Albite: Gemstone Information
Found widely in greenschist facies metamorphic rocks. In igneous rocks, it occurs principally in pegmatites and in alkali-rich rocks such as nepheline syenites and other feldspathoidal types. Common in spilites and keratophyres.
Albite occurs throughout the world, with major locations in the Alps, Urals, Harz Mountains, France, Norway, Madagascar and the USA (Maine, Virginia, Colorado).
Opaque to translucent, rarely transparent. Simple and polysynthetic twinning are ubiquitous, the latter producing fine striations on surfaces.

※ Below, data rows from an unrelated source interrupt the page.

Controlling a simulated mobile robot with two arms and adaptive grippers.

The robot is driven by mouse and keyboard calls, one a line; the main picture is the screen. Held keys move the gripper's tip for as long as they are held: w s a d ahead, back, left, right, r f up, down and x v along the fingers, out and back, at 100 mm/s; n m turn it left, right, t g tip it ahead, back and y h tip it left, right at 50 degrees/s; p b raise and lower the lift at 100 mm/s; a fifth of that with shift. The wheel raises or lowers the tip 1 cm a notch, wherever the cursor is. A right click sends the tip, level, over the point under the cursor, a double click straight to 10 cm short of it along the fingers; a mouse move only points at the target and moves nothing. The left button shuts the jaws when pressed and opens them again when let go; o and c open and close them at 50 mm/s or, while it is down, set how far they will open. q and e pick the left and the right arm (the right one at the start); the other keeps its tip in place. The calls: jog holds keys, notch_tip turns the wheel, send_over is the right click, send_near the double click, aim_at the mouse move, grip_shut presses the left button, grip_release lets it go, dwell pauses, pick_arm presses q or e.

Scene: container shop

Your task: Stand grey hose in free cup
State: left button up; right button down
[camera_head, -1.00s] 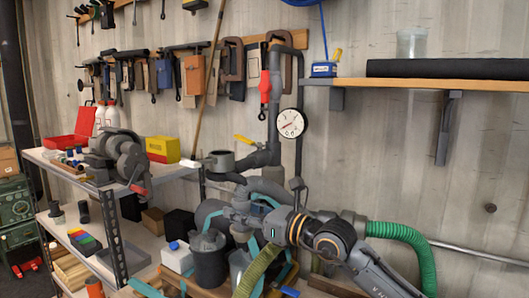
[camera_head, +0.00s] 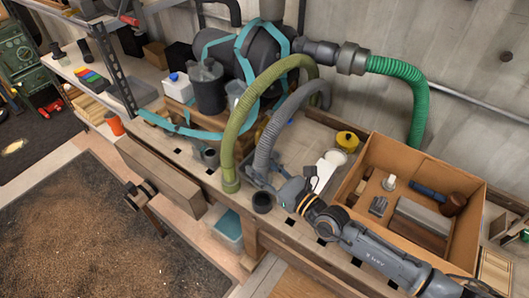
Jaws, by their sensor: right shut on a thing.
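The ribbed grey hose (camera_head: 268,135) arches down over the bench from the grey pipework. My right gripper (camera_head: 262,179) comes in from the lower right and is shut on the hose near its lower end. A small dark cup (camera_head: 263,202) stands on the bench just below the gripper, near the front edge. The hose end is partly hidden by the fingers, and I cannot tell whether it touches this cup. Another dark cup (camera_head: 210,157) stands farther left. An olive hose (camera_head: 228,150) hangs down between the cups, left of the grey one. My left gripper is not in view.
An open cardboard box (camera_head: 470,188) with several tools stands right of my gripper. A green hose (camera_head: 420,100) bends down at the right. A dark jug (camera_head: 208,90) stands at the back left. The bench front edge is close.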

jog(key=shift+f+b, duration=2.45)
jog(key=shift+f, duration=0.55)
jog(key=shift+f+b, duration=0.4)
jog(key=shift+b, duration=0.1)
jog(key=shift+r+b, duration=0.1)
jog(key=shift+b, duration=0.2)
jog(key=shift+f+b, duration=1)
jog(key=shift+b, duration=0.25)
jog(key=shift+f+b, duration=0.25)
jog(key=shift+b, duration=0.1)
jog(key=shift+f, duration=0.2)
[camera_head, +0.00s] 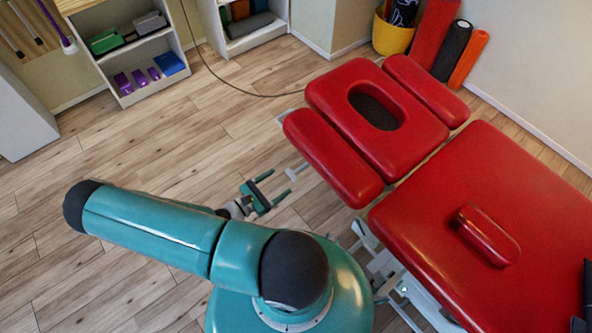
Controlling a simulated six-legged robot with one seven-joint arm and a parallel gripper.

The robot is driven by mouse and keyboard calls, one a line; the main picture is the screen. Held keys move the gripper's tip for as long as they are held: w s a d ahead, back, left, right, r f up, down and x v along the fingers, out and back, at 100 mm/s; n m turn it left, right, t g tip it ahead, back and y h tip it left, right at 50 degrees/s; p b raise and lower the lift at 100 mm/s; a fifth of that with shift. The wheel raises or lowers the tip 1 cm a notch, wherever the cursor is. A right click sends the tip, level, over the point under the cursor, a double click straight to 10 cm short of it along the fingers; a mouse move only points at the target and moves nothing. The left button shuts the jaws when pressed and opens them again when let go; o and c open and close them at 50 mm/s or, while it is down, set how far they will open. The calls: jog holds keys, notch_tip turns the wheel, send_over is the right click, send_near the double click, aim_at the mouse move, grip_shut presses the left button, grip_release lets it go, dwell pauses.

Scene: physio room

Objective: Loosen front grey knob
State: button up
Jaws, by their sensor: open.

Luster: Vitreous to pearly
• Color: Usually white, rarely colorless or pale shades of blue, green, pink–orange, reddish or brown. The color of some bluish green albite-oligoclase material is attributed to Pb and OH involving radiation- induced transitions
• Varieties: (see also moonstone) Maw-sit-sit is a rock mainly composed of albite with lesser amounts of Cr-pyroxenes and Cr-amphiboles: RI = 1.54, SG = 2.7. It is named after the locality of origin in Myanmar. Peristerite is the name given to iridescent albite-oligoclase lamellar intergrowths (see also peristerescence and moonstone). The most beautiful peristerite is said to be found at Monteagle, Hastings County, Ontario, and this material has been fashioned into beads and cabochons. An ivory-white peristerite is found in some quantity in the Villeneuve mine, Label County, and at Buckingham, Quebec. Also found at various other localities in Ontario. Platy albite is called cleavlandite.